The EIA divides the US into five storage regions:

  1. East
  2. Midwest
  3. Mountain
  4. Pacific
  5. South Central

Below are the movements in crude oil inventories for these regions between May 20, 2016, and May 27, 2016.

  • The East region saw a rise of 26–537 Bcf.
  • The Midwest region saw a rise of 26–655 Bcf.
  • The Mountain region saw a rise of 7–178 Bcf.
  • The Pacific region saw a rise of 6–304 Bcf.
  • The South Central saw a rise of 17–1,233 Bcf.
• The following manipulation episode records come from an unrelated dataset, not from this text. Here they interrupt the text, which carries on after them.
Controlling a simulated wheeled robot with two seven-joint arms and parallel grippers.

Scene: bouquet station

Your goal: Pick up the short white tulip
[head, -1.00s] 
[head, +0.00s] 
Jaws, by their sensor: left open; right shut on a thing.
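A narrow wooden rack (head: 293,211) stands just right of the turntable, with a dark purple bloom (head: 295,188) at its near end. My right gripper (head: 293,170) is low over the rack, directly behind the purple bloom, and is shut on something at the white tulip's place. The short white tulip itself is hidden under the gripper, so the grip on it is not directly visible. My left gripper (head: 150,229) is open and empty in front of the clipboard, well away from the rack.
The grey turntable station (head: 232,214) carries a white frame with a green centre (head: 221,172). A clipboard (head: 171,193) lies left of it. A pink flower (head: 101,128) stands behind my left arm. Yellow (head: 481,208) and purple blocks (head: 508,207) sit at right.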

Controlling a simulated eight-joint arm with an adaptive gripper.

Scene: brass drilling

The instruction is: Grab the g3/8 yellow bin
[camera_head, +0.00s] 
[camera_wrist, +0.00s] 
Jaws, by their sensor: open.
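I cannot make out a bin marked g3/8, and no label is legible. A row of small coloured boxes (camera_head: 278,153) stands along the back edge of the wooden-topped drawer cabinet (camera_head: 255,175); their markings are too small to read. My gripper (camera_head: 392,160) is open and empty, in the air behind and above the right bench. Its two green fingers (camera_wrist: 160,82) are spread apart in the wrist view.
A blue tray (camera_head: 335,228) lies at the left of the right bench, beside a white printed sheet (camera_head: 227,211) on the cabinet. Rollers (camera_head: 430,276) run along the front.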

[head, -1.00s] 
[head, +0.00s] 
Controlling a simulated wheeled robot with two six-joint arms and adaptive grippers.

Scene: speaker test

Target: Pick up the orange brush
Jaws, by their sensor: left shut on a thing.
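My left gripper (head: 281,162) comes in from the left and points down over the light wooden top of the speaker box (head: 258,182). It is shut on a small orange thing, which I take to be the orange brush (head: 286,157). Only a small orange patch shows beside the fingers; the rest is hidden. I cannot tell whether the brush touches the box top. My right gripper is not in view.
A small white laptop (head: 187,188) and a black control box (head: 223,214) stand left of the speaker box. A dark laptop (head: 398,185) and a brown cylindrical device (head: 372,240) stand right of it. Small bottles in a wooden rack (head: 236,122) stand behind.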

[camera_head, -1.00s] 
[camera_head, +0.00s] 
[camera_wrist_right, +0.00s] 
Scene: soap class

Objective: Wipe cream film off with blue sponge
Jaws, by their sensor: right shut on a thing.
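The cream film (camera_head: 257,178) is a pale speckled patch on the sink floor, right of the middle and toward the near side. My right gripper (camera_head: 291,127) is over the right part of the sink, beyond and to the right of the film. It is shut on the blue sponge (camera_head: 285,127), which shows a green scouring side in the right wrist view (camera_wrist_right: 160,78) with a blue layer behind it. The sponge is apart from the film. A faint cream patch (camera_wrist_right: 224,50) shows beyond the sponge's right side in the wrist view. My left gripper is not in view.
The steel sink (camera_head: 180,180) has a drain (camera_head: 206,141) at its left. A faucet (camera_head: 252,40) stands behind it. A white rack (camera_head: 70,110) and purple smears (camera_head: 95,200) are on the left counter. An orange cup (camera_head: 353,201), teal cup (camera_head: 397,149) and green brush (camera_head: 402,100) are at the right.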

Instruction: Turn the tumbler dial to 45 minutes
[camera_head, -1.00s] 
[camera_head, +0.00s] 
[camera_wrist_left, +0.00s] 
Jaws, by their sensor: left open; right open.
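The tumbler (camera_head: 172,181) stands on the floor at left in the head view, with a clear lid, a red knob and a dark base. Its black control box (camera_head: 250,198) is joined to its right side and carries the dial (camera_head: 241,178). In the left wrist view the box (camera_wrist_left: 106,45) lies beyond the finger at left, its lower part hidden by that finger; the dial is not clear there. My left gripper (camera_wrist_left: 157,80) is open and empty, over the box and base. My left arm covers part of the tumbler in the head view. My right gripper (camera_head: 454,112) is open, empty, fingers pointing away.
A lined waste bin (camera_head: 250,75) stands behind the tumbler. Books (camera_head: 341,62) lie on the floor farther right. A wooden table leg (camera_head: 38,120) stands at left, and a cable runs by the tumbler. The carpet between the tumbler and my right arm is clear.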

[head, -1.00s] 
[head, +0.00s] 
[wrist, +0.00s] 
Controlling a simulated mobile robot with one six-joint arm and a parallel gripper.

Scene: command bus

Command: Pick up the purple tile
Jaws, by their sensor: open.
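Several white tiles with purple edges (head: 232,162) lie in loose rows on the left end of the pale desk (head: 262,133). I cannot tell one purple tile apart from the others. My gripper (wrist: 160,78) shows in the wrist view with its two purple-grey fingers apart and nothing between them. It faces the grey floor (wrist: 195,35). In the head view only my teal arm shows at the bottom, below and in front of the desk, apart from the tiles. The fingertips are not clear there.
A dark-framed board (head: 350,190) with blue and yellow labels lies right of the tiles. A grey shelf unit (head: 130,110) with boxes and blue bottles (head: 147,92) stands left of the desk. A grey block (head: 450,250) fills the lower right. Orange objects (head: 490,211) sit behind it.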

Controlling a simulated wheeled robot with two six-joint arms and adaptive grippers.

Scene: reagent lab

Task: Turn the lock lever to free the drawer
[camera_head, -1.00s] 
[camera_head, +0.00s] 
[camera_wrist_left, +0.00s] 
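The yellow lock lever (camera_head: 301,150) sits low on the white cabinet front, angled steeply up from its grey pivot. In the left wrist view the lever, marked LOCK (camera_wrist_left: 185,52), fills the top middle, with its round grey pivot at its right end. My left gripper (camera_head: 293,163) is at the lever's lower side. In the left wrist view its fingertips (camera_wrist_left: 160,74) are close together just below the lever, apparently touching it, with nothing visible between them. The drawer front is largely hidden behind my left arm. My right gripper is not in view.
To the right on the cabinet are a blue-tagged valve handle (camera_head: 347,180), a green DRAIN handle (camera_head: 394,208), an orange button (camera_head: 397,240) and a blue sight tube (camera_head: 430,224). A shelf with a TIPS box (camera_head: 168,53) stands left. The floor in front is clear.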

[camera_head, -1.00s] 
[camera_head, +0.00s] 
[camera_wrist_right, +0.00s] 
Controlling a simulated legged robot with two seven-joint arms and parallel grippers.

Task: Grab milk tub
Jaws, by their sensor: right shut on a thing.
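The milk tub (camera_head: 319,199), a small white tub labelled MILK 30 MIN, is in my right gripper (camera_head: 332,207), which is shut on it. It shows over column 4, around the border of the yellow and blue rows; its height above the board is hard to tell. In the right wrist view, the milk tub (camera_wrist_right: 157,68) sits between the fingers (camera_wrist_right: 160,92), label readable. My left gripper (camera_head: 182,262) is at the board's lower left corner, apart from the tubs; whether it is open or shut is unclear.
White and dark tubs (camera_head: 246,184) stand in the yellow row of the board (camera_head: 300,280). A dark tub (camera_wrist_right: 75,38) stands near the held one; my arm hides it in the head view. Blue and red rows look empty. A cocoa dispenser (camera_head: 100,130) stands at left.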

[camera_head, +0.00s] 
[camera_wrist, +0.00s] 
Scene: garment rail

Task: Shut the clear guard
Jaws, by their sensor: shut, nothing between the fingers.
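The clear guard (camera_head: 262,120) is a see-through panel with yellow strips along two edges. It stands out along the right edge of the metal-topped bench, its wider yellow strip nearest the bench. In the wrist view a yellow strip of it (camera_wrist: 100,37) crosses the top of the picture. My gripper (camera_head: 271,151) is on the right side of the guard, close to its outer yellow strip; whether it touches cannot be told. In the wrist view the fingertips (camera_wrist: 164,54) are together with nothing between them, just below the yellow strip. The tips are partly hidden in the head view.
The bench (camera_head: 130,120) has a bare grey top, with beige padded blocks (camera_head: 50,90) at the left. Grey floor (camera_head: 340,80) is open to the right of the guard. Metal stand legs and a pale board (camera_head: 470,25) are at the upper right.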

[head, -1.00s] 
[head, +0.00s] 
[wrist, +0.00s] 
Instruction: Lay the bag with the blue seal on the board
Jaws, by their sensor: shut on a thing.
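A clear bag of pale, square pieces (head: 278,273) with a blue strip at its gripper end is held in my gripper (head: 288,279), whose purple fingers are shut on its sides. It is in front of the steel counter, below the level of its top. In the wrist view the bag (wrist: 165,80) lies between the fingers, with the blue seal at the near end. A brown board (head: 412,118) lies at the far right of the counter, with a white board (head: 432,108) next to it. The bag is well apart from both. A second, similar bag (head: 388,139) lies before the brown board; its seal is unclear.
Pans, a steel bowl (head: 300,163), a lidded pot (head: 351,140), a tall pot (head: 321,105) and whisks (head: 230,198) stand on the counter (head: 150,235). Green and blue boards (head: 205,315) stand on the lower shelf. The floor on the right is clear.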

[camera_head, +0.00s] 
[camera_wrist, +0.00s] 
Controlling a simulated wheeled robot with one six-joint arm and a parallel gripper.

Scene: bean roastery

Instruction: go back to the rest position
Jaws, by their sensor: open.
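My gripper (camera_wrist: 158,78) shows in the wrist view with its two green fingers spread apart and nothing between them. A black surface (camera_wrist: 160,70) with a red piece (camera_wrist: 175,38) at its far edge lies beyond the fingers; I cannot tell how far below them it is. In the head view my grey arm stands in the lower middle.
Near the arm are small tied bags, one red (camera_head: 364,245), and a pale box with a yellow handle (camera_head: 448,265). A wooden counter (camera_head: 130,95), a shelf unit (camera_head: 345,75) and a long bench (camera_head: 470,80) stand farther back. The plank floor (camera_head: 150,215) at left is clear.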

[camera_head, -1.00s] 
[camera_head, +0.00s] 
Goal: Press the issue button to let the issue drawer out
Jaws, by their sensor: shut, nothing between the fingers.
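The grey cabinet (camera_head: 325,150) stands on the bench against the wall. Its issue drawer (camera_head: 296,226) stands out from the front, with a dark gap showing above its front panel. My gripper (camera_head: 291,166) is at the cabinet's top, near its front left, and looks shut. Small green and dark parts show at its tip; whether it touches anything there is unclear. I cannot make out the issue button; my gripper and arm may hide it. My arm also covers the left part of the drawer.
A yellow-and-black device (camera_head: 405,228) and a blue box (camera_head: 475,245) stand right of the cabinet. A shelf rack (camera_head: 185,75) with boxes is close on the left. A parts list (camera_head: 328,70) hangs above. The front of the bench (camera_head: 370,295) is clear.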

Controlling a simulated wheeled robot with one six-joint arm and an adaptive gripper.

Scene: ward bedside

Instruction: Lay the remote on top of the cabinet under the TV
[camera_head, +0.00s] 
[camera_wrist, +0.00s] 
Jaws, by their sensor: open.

Impact of natural gas inventories 

The US natural gas inventories are 32.4% more than the same period in 2015. They’re also 35% more than the five-year average. High natural gas inventories will limit the upside for natural gas prices.

Multiyear low natural gas prices impact natural gas producers like Rice Energy (RICE), Antero Resources (AR), Ultra Petroleum (UPL), and Memorial Resource Development (MRD).

The uncertainty in oil and gas prices impacts ETFs and ETNs such as the VelocityShares 3x Inverse Natural Gas ETN (DGAZ), the Direxion Daily Natural Gas Related Bull 3x Shares ETF (GASL), and the First Trust ISE-Revere Natural Gas ETF (FCG).